The pathway

The hardness and smell of oakwood began to speak more distinctly of the slowness and constancy in the tree’s growth. The oak itself spoke: Only in such growth is grounded what lasts and fructifies. Growing means this: to open oneself up to the breadth of heaven and at the same time to sink roots into the darkness of earth. Whatever is genuine thrives only if man does justice to both—ready for the appeal of highest heaven, and cared for in the protection of sustaining earth.
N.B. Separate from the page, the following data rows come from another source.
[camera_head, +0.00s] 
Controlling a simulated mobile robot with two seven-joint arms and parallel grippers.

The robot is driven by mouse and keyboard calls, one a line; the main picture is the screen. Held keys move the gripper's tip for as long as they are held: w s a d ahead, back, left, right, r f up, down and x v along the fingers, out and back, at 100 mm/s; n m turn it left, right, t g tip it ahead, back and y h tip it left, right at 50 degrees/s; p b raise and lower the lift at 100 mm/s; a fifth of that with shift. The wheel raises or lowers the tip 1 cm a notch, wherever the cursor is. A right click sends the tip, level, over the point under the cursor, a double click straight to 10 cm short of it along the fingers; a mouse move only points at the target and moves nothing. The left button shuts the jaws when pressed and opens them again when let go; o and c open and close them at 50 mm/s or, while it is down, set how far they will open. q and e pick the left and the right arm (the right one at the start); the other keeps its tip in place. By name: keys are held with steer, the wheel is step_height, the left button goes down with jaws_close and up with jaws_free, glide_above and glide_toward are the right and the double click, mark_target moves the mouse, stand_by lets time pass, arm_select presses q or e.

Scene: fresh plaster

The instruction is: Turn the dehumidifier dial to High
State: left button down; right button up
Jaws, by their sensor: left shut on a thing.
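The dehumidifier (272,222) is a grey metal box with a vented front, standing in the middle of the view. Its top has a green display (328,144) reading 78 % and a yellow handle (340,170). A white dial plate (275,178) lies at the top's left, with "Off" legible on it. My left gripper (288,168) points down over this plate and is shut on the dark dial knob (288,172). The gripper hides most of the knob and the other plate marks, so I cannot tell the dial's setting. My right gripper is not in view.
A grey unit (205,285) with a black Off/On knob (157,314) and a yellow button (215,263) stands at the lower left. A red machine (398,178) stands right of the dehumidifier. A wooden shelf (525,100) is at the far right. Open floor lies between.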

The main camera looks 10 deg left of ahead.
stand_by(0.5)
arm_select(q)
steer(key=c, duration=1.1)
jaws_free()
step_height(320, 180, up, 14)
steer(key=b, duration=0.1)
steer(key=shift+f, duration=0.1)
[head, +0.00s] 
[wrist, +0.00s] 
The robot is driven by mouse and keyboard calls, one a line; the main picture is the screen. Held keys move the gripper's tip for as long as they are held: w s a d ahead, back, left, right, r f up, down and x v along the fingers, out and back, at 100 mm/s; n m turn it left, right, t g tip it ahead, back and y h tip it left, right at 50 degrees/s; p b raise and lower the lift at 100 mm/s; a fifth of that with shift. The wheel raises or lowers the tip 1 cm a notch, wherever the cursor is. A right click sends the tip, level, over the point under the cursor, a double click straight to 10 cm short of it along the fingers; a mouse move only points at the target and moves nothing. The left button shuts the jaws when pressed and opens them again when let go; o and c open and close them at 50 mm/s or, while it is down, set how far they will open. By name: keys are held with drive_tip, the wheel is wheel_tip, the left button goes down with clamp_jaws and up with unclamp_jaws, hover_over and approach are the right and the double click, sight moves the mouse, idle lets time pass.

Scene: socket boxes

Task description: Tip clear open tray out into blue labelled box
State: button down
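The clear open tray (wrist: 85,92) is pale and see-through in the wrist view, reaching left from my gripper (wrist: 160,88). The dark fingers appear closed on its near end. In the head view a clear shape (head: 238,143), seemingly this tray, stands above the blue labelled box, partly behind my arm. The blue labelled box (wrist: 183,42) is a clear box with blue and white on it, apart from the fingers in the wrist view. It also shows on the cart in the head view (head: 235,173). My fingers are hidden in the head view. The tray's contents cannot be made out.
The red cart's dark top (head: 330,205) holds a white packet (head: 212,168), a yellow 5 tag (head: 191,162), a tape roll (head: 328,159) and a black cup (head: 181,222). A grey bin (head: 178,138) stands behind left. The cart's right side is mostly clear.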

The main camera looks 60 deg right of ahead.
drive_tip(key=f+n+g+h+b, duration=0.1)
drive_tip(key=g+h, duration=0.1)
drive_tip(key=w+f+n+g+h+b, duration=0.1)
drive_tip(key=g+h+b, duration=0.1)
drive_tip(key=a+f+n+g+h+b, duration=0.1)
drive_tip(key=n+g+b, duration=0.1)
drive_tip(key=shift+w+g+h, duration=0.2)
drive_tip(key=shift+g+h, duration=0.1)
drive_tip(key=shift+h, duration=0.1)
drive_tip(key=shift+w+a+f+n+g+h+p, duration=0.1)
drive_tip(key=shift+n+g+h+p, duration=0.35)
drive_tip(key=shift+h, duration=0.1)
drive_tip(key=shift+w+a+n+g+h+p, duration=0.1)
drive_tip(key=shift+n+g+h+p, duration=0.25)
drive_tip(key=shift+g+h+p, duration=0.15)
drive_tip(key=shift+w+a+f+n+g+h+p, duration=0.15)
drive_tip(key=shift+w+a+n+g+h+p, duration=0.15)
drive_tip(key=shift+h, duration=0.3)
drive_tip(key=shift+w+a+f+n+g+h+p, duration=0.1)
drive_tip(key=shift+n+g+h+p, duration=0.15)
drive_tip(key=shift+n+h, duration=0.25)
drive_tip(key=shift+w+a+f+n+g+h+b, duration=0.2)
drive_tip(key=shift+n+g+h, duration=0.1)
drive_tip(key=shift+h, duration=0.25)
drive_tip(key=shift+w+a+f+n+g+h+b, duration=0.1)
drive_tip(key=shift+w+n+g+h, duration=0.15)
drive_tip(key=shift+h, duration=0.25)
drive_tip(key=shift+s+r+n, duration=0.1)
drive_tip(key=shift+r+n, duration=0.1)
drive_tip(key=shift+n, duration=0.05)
Again and again the oak says this to the pathway passing securely by. The pathway collects whatever has its being along the way; to all who pass this way it gives what is theirs. The same fields and meadows accompany the pathway through each season with an ever-changing nearness. Whether the Alps above the forests are sinking away into the evening twilight, whether there where the pathway swings over the rolling hill the lark climbs into the summer morning, whether the East-wind approaches in storm from over where mother’s home lies, whether a woodsman as night nears drags his bundle of brushwood to the hearth, whether a harvesting wagon sways homeward in the pathway’s tracks, whether children are gathering the first flowers at meadow’s edge, whether fog for days moves its gloom and burden over the fields—always and everywhere the message of the same rests on the pathway:

The Simple preserves the puzzle of what remains and what is great. Spontaneously it enters men and needs a lengthy growth. With the unpretentiousness of the ever-same it hides its blessing. The breadth of all growing things which rest along the pathway bestows world. In what remains unsaid in their speech is—as Eckhardt, the old master of letter and life, says—God, only God.

But the message of the pathway speaks just so long as there are men (born in its breeze) who can hear it. They are hearers of their origin, not servants of their production. In vain does man try with his plans to bring order to his globe if he does not order himself to the message of the pathway. The danger looms that today’s men are hard of hearing towards its language. They have ears only for the noise of media, which they consider to be almost the voice of God. So man becomes distracted and path-less. The Simple seems monotonous to the distracted. The monotonous brings weariness. The annoyed find only the uniform. The Simple has fled. Its quiet power is exhausted. Certainly the number of those who still recognize the Simple as their hard-earned possession is quickly diminishing.

[…]

In the pathway’s seasonally changing breeze this knowing serenity (whose mien often seems melancholy) thrives. This serene knowing is ‘das Kuinzige’. No one wins it who does not have it. Those who have it, have it from the pathway. Along its path winter’s storm encounters harvest’s day, the agile excitation of Spring and the detached dying of Autumn meet, the child’s game and the elder’s wisdom gaze at each other. And in a unique harmony, whose echo the pathway carries with it silently here and there, everything is sparked serene.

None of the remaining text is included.